_Data for this exercise_

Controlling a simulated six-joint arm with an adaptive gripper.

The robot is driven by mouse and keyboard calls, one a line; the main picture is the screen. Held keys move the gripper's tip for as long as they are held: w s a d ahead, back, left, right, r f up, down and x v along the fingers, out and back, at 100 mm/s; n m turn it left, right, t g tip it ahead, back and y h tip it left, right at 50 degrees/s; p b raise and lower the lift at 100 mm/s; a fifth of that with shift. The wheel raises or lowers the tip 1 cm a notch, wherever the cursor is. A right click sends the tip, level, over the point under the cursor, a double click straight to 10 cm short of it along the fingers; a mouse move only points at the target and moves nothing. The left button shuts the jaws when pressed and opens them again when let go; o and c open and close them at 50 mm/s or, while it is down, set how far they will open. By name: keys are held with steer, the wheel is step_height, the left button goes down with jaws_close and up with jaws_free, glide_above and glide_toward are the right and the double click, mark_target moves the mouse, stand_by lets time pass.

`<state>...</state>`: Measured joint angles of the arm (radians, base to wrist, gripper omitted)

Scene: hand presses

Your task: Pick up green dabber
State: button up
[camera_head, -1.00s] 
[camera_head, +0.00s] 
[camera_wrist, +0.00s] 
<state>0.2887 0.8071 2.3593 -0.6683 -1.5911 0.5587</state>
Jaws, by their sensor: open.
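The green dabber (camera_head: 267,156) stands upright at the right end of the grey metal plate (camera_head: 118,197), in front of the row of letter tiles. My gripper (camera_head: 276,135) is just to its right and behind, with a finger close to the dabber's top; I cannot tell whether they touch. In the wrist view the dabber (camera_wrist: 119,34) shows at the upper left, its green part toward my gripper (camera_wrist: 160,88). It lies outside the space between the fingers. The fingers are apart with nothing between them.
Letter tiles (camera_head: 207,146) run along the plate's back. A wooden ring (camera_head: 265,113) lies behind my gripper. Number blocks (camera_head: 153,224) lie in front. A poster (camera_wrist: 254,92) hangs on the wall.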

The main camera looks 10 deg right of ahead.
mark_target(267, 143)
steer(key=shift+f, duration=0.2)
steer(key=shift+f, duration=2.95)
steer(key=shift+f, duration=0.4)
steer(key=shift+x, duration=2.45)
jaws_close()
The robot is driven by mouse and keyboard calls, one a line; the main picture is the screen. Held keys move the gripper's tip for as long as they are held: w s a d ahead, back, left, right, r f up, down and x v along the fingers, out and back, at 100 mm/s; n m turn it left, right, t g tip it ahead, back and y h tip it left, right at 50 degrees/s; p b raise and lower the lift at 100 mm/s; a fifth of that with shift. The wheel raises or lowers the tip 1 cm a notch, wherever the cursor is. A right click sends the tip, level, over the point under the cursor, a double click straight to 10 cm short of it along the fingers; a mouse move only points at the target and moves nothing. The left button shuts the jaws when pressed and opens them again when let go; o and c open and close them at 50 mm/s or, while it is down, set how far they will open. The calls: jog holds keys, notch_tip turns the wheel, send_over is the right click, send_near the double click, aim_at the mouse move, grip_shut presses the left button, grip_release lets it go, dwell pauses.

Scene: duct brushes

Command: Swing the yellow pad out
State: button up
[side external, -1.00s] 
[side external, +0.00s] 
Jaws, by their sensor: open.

_Work required_
Extract the full set of entries word for word.

_Finished answer_
Controlling a simulated six-joint arm with an adaptive gripper.

The robot is driven by mouse and keyboard calls, one a line; the main picture is the screen. Held keys move the gripper's tip for as long as they are held: w s a d ahead, back, left, right, r f up, down and x v along the fingers, out and back, at 100 mm/s; n m turn it left, right, t g tip it ahead, back and y h tip it left, right at 50 degrees/s; p b raise and lower the lift at 100 mm/s; a fifth of that with shift. The wheel raises or lowers the tip 1 cm a notch, wherever the cursor is. A right click sends the tip, level, over the point under the cursor, a double click straight to 10 cm short of it along the fingers; a mouse move only points at the target and moves nothing. The left button shuts the jaws when pressed and opens them again when let go; o and c open and close them at 50 mm/s or, while it is down, set how far they will open. By name: keys are held with steer, the wheel is step_height, the left button goes down with jaws_close and up with jaws_free, glide_above and glide_toward are the right and the double click, mark_target moves the mouse, stand_by lets time pass.

`<state>...</state>`: Measured joint angles of the arm (radians, base to wrist, gripper omitted)

Scene: hand presses

Your task: Pick up green dabber
State: button up
[camera_head, -1.00s] 
[camera_head, +0.00s] 
[camera_wrist, +0.00s] 
<state>0.2887 0.8071 2.3593 -0.6683 -1.5911 0.5587</state>
Jaws, by their sensor: open.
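The green dabber (camera_head: 267,156) stands upright at the right end of the grey metal plate (camera_head: 118,197), in front of the row of letter tiles. My gripper (camera_head: 276,135) is just to its right and behind, with a finger close to the dabber's top; I cannot tell whether they touch. In the wrist view the dabber (camera_wrist: 119,34) shows at the upper left, its green part toward my gripper (camera_wrist: 160,88). It lies outside the space between the fingers. The fingers are apart with nothing between them.
Letter tiles (camera_head: 207,146) run along the plate's back. A wooden ring (camera_head: 265,113) lies behind my gripper. Number blocks (camera_head: 153,224) lie in front. A poster (camera_wrist: 254,92) hangs on the wall.

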The main camera looks 10 deg right of ahead.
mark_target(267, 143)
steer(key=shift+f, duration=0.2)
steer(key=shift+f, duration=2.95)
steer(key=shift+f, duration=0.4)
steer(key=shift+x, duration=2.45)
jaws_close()
The robot is driven by mouse and keyboard calls, one a line; the main picture is the screen. Held keys move the gripper's tip for as long as they are held: w s a d ahead, back, left, right, r f up, down and x v along the fingers, out and back, at 100 mm/s; n m turn it left, right, t g tip it ahead, back and y h tip it left, right at 50 degrees/s; p b raise and lower the lift at 100 mm/s; a fifth of that with shift. The wheel raises or lowers the tip 1 cm a notch, wherever the cursor is. A right click sends the tip, level, over the point under the cursor, a double click straight to 10 cm short of it along the fingers; a mouse move only points at the target and moves nothing. The left button shuts the jaws when pressed and opens them again when let go; o and c open and close them at 50 mm/s or, while it is down, set how far they will open. The calls: jog holds keys, notch_tip turns the wheel, send_over is the right click, send_near the double click, aim_at the mouse move, grip_shut presses the left button, grip_release lets it go, dwell pauses.

Scene: duct brushes

Command: Swing the yellow pad out
State: button up
[side external, -1.00s] 
[side external, +0.00s] 
Jaws, by their sensor: open.

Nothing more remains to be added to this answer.